The Asphalt Jungle has the earlier Simmons Ltd Sydney wording same as Annie Get Your Gun from the same year, then there is many years gap and the Simmons handwriting and wording on those 3 pictured (1954-56) is quite different (and each is the same handwriting). And even the best one of those three, Tea and Sympathy is well below the litho quality of those earlier Simmons - missing the crayon texture very evident in Annie Get Your Gun and the Monroe image in Asphalt Jungle. Simmons MGM output 1954 onwards looks very cheap.
To definitely solve this question and to receive an answer, what we really need is either one of the printed Australian press sheets from 1950 or 1954. Another different daybill poster, if one does exist would be brilliant..
Two more Simmons printed MGM daybill posters. Both Friendly Persuasion and The Opposite Sex from 1956. I don't believe that there will be any other post 1950 Simmons printed MGM full colour daybills yet to be located for any first release titles. I am saying this after completely going through my comprehensive MGM Australian daybill images library.
I am wondering if these two posters, along with Tea and Sympathy daybill which were all late 1956 releases in America were all printed from the one production sheet of paper. John mentions on his website that this was a common practice at that time to do this.
Comparing these three images to The Asphalt Jungle daybill one has to remember that these three examples are from 1956, a few years after The Asphalt Jungle was printed that a lot can happen in those two years with poster wording application.
The following two included earlier stock posters, although they were 1954 released films I firmly believe that they printed later than 1954, and I am thinking 1956. I am also thinking that there may also be a missing yet unseen third stock poster as well that had been produced at the same time as the other two.

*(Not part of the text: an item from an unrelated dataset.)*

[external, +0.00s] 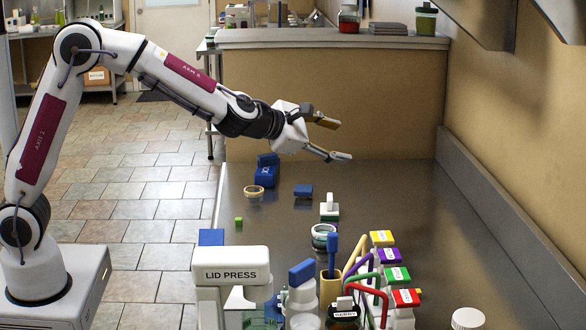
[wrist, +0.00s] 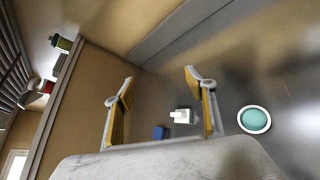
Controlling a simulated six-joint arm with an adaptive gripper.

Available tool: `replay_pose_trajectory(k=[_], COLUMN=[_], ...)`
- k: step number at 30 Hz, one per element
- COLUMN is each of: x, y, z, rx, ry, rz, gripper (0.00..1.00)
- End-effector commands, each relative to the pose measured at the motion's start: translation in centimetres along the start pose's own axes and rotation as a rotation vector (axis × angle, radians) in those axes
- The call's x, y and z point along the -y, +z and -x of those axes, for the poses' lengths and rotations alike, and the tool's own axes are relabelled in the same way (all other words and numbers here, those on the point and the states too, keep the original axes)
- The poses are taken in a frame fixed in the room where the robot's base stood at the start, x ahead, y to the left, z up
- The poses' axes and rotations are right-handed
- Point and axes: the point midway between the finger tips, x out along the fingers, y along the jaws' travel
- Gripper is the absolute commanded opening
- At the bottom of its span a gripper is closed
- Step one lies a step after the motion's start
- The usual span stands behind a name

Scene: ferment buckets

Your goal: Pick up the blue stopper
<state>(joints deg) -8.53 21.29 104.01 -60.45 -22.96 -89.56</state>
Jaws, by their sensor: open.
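A small blue block (external: 303,191), which may be the blue stopper, sits on the dark bench top below and left of my gripper in the external view. It also shows in the wrist view (wrist: 159,132), between the fingers and low in the picture. I cannot tell for sure that it is the stopper, as other blue pieces are around. My gripper (external: 335,139) is open and empty, held above the far part of the bench, apart from everything. In the wrist view my gripper's two fingers (wrist: 160,76) are spread wide.
A larger blue item (external: 266,172) and a yellowish ring (external: 253,191) stand left of the block. A white-handled piece (external: 329,209) is nearer, right of it.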

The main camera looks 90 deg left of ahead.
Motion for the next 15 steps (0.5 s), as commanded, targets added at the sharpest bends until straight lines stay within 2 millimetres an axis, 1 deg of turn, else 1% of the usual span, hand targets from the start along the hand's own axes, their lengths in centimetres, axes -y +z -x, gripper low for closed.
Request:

So, where Is an original press book? The suspense is killing me.
By the way I am thinking the artwork on the Friendly Persuasion daybill is superior to The Opposite Sex and Tea And Sympathy poster artwork..
A point that I don't believe that I have previously mentioned is that where a pre 1960 film has been re-released, posters of the re-release are normally available in large numbers, whereas the original version is often either missing altogether, or only available to locate in very small numbers,
( Matt / Back To The Flicks )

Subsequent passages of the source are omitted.